UPDATE: Etete residents not backing down after closing overcrowded school
The school was closed by parents who have lost patience with the lack of progress in the school's promised extension project.
The 1400 pupils at the overcrowded Tinley Manor Primary School in Etete’s Velani Township have lost nine days of study (and counting) as the school has been closed since February 8.
The school was closed by parents who have lost patience with the lack of progress in the school’s promised extension project.
They say the school will remain closed until the education department gives them a date for the start of construction.
Apparently, a building plan was shown to the school heads and governing body and construction was promised to start last year September. That did not happen, with no explanation.

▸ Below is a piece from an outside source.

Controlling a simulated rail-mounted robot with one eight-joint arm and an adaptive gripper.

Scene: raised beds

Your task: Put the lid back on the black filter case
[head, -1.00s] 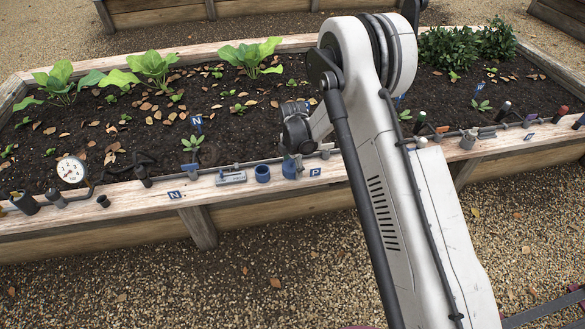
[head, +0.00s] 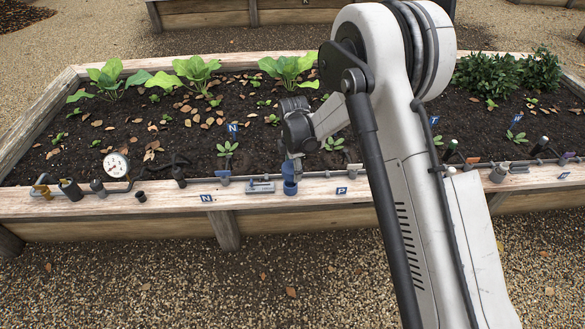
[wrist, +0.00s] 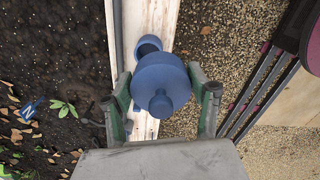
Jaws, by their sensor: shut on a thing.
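My gripper (wrist: 162,98) is shut on a blue round lid with a knob (wrist: 160,76), one finger on each side of it. In the head view the lid (head: 288,168) hangs under my gripper, just above an open blue cup (head: 290,187) on the bed's wooden ledge. In the wrist view the cup (wrist: 148,44) shows partly behind the lid. Whether lid and cup touch cannot be told. This cup looks blue, not black. A dark cylinder (head: 70,189) stands far left on the ledge; I cannot tell whether it is the filter case.
The wooden ledge (head: 242,198) carries a thin pipe, a pressure gauge (head: 116,166), a grey bracket (head: 261,187), a small black cup (head: 141,196) and blue tags N (head: 206,198) and P (head: 341,190). Seedlings (head: 227,149) grow just behind. Gravel (head: 180,270) in front is clear.

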Also read: Angry residents close down overcrowded Etete school
Education department spokesperson Kwazi Mthethwa said the Tinley Manor Primary project was not the only one that was behind schedule.
“Several years ago we had a lot of schools destroyed by a storm, so money that was allocated to most of the projects had to be taken and used for that emergency. We urge the residents to please work with us and not to disturb learning,” said Mthethwa.

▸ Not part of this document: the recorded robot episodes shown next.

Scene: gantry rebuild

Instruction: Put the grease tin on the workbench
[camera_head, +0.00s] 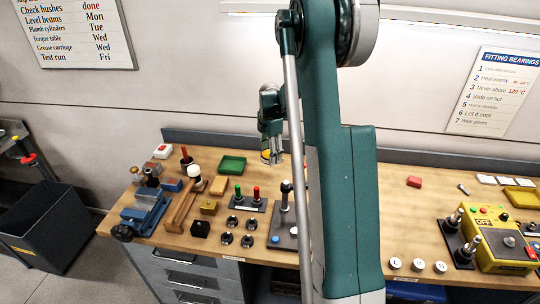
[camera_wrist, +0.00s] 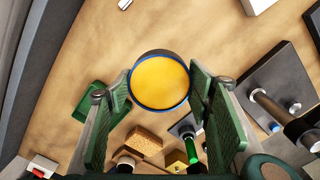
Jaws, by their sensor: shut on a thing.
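The grease tin (camera_wrist: 160,82) is round, with a yellow face and a dark blue rim. In the wrist view it sits between the fingertips of my gripper (camera_head: 271,157), which is shut on it. In the head view only a small yellow part of the tin (camera_head: 265,156) shows beside the fingers. The workbench (camera_head: 400,205) has a pale wooden top and grey drawers. The gripper and tin are over the rear middle of the bench, right of a green tray. I cannot tell how far the tin is above the wood.
The green tray (camera_head: 232,166) lies near the back. Green and red handled pieces (camera_head: 250,203), a vice (camera_head: 145,212) and several dark rings crowd the left side. A yellow control box (camera_head: 497,245) stands at the right.

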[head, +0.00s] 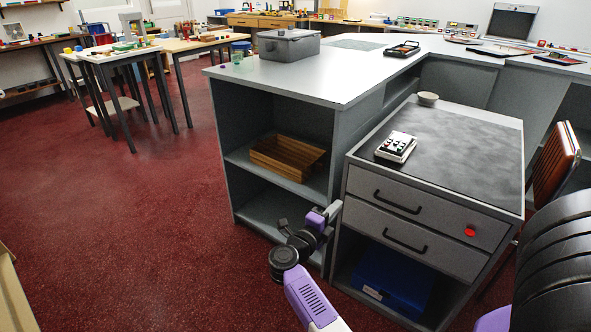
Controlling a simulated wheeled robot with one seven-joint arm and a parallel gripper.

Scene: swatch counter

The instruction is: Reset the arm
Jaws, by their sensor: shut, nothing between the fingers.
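My arm, purple and black, reaches up from the bottom of the head view. My gripper (333,211) is at its end, low in front of the grey counter's shelves and just left of the drawer cabinet (430,215). The gripper is small in the picture and looks shut with nothing in it. I cannot tell whether it touches the cabinet's side.
The drawer cabinet bears a calculator-like device (396,147) and a small bowl (428,98). A blue box (393,280) sits in its lower opening. The grey counter (330,70) holds a grey case (289,45); a wooden tray (287,157) is on its shelf. Red floor (150,220) at left is clear.

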The Courier has learnt that there was a meeting with the education department last week and another is scheduled to take place on Wednesday. In that meeting, the department is expected to give the date for the commencement of the construction.

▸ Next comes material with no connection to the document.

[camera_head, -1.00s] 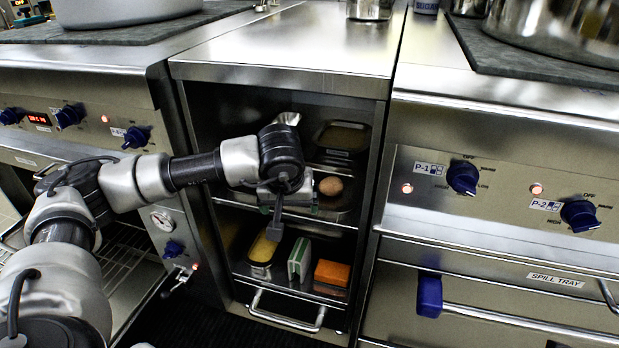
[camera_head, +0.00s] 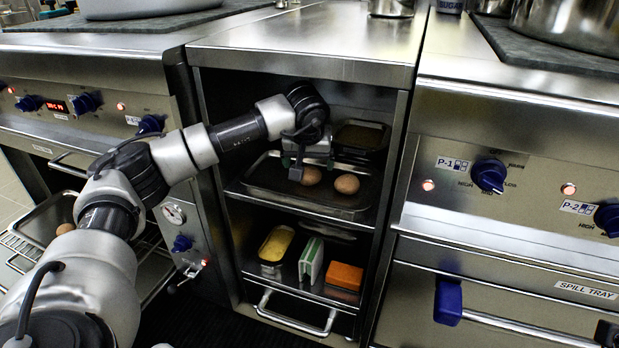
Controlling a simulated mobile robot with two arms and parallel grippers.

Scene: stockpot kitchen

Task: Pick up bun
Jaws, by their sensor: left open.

“Should they tell us, the “September story” we will reject it because the department had been saying that for the past years and nothing has been done,” said Velani Township ANCYL secretary Sphamandla Khumbuza.
Khumbuza said they have been writing letters to the department since 2004 and nothing had been done.
“We are left with no option but to close the school. You cannot have 120 pupils in one classroom. How do you expect the children to learn in that situation?” asked Khumbuza.
When the Courier reported on the problem in March last year, teachers said they were unable to give individual attention to children because of the massive overcrowding of classrooms.
Back in 2014 parents and pupils used mobile toilets to block the road to the school in protest over the condition of pre-fab classrooms supplied by the education department.